The overall delinquency rate also decreased considerably in 2013 Q2, the seventh consecutive quarter of improvement. As of the end of June, 7.6 percent ($845 billion) of all outstanding household debt was in some stage of delinquency, down from 8.1 percent ($909 billion) in 2013 Q1 and from 9.0 percent (1.02 trillion) in 2012 Q1. About three-quarters — $635 billion — of that total was “seriously delinquent”, meaning at least 90 days overdue, down from $678 billion in the previous quarter and from $765 billion a year ago, the NY Fed tells us. As you can see in the chart below, the delinquency rates of all consumer loan types tracked by the NY Fed, including student debt, have declined in the quarter.
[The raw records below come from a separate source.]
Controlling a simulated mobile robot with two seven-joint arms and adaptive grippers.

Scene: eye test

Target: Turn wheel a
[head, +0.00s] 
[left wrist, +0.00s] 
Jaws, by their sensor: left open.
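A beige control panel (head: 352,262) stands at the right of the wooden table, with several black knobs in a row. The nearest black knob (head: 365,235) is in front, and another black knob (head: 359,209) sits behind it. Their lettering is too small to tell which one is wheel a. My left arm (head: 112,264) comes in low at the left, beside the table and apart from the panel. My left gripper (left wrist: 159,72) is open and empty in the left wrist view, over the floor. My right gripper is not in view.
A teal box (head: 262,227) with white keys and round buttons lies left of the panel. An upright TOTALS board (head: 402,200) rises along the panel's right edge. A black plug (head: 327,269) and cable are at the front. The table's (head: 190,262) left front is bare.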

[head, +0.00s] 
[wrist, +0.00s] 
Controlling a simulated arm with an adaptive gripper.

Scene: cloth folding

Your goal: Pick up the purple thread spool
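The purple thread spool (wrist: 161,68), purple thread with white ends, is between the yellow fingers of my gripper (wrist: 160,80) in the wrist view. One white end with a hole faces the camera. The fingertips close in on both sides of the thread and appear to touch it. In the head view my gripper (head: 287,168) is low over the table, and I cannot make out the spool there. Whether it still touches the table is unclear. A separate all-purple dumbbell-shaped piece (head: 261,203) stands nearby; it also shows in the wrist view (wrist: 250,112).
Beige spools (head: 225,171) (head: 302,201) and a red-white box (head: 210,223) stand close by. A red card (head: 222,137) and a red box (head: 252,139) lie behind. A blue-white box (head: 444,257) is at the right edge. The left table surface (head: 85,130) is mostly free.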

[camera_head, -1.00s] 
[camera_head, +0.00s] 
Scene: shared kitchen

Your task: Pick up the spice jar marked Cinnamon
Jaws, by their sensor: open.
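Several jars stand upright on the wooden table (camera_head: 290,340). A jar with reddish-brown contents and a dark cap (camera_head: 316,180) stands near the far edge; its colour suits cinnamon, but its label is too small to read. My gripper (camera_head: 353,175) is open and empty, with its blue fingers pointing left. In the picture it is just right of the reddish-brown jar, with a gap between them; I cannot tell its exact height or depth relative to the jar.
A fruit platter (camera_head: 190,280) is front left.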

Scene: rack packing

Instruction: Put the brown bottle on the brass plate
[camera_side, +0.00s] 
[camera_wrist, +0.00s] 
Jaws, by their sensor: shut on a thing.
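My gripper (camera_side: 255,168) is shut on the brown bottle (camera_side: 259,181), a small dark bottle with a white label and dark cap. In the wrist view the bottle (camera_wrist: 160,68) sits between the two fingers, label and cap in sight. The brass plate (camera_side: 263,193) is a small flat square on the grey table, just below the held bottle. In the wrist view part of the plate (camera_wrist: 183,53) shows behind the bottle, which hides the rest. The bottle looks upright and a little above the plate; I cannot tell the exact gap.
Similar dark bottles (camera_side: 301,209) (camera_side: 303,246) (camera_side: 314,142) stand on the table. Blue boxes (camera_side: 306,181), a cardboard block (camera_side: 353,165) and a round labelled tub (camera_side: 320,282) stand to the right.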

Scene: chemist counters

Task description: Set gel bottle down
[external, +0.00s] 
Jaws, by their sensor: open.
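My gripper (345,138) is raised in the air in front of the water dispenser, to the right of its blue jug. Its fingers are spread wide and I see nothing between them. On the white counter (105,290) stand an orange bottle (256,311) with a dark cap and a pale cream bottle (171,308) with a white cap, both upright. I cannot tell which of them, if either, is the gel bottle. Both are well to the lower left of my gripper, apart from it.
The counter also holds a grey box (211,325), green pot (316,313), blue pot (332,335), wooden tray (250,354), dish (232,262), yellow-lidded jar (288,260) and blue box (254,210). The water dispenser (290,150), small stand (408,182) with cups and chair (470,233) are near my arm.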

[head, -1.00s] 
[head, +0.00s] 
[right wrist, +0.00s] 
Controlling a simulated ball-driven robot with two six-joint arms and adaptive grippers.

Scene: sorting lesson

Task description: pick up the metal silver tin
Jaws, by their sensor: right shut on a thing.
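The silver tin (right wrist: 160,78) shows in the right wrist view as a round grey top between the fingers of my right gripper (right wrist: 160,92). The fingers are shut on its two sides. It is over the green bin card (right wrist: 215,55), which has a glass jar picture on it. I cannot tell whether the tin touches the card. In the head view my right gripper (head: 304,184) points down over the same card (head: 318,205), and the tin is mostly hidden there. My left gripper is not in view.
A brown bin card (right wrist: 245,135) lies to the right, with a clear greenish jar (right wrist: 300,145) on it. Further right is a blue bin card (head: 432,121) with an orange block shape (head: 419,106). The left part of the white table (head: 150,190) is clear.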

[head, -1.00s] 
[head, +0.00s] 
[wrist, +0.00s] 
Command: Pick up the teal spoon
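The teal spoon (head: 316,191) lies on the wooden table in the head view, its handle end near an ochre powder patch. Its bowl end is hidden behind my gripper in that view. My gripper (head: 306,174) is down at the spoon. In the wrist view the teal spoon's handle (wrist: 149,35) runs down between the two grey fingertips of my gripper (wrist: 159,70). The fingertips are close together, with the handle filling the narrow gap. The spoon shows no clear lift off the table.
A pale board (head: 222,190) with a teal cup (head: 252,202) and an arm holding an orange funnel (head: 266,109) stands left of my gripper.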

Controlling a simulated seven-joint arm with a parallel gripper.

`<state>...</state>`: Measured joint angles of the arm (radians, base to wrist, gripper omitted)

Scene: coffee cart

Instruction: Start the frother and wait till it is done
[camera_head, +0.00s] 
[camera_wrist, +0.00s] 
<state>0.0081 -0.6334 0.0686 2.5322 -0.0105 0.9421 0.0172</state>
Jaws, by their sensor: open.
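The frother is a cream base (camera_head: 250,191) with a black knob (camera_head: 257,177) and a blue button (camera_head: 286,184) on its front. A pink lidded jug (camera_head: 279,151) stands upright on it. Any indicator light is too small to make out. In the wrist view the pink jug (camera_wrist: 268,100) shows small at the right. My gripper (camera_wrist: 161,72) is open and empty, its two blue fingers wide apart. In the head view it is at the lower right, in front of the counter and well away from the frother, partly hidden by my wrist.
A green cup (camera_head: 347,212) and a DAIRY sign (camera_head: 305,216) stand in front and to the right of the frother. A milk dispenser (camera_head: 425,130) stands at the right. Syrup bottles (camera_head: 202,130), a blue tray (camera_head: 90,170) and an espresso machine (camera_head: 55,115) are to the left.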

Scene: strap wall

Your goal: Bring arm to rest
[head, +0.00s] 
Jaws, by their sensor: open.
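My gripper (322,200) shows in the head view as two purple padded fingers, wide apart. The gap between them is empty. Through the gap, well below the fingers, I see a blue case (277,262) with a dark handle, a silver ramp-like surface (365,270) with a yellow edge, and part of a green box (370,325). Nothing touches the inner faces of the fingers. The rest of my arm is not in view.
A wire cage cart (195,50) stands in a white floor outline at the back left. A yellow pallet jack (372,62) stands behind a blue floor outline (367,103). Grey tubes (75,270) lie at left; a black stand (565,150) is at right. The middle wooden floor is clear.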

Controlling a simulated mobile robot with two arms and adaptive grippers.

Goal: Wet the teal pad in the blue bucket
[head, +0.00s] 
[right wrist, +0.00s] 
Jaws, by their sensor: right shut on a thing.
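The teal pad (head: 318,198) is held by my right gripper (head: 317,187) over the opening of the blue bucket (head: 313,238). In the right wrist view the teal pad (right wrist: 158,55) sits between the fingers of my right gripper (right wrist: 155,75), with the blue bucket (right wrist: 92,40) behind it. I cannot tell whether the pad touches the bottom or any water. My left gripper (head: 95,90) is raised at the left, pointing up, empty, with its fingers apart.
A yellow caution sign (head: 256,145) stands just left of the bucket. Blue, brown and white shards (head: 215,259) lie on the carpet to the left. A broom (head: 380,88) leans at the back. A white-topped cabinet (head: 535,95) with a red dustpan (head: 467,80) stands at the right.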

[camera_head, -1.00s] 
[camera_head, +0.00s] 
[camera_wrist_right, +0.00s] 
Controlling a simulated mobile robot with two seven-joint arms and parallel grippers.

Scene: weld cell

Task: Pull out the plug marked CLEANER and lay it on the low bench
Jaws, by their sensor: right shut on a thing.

U.S. Consumer Debt Down by $78B

Credit Card Debt, Student and Auto Loans Up


And now here are the credit card and student and auto loan numbers.


Credit Cards

  • Aggregate credit card limits were up by $27 billion from the previous quarter’s level to $2.8 trillion. That is still down by almost a quarter ($900 billion) from the peak of $3.7 trillion recorded in Q3 2008.
  • Available credit was up by $29 billion to $2.133 trillion, but is still down by a quarter from the Q3 2008 high of $2.842 trillion.
  • The number of open credit card accounts rose by 5.1 million to 388.9 million, a level that is still 21.6 percent below the 2008 Q2 peak of 496 million.
  • Outstanding credit card balances rose by $8 billion to $668 billion, still 22.9 percent below the 2008 Q4 peak of $866 billion.
  • Credit card delinquencies fell by 22 basis points to 10.0 percent — the lowest level since Q1 2008.
  • The number of new credit inquiries within six months — 159.2 million — was up by just 1.5 million from the previous quarter. For perspective, the all-time high in this category was 244.6 million, recorded in Q3 2006.


Student Loans

  • The student debt total rose by $8 billion to $994 billion, up by 63 percent from the $611 billion level of Q3 2008.
  • Since the peak of household debt in 2008 Q3, the student debt total has increased by $383 billion, while the other forms of debt have fallen by a combined $1.9 trillion.
  • The student loan 90-day delinquency rate fell to 10.9 percent from 11.2 percent in Q1 2013. That is the second quarterly decline, but there are good reasons to expect that the upward trend will resume in the near future, very likely in the current quarter.


Auto Loans

  • The auto loan total was up by $20 billion in the quarter to $814 billion, which is just below the all-time high of $818 billion, recorded in Q3 2007. Overall, in the last nine quarters, auto loan debt has increased by $108 billion.
  • New auto loan originations increased to $92 billion, again the highest level since Q3 2007.
  • The ratio of auto loans delinquent by 90 days or more kept falling, ending the quarter at 3.57 percent, down by 35 basis points from the previous quarter and the lowest showing since Q2 2008 (3.26 percent).


In a blog post, three NY Fed researchers have taken a closer look at the auto loan increase, among other things refuting the proposition that the new growth in auto loan balances may be due to an increase of sub-prime lending. They find that in Q2 2013 about 23 percent of newly-originated auto loan balances were issued to borrowers with credit scores under 620, well below the 25 – 30 percent ratios that have been seen historically. Moreover, in a reversal of a historic trend, there has been a substantial decline in auto debt at age twenty-five, particularly among people with student loans. Only older borrowers are now originating auto loans at levels that meet or exceed their pre-crisis amounts, we are told.

The Takeaway


To me, the biggest surprise in the latest NY Fed report is the fall in the student debt delinquency rate. However, all other available data clearly point to a further deterioration ahead. Other than that, we are seeing a continuation of the post-Lehman consumer debt deleveraging trend, although in this quarter it was driven exclusively by a reduction in the housing debt-related category. More importantly, delinquency rates are falling across the board, as they’ve now done for seven consecutive quarters, which, as one of the NY Fed researchers notes, is an “encouraging sign going forward”.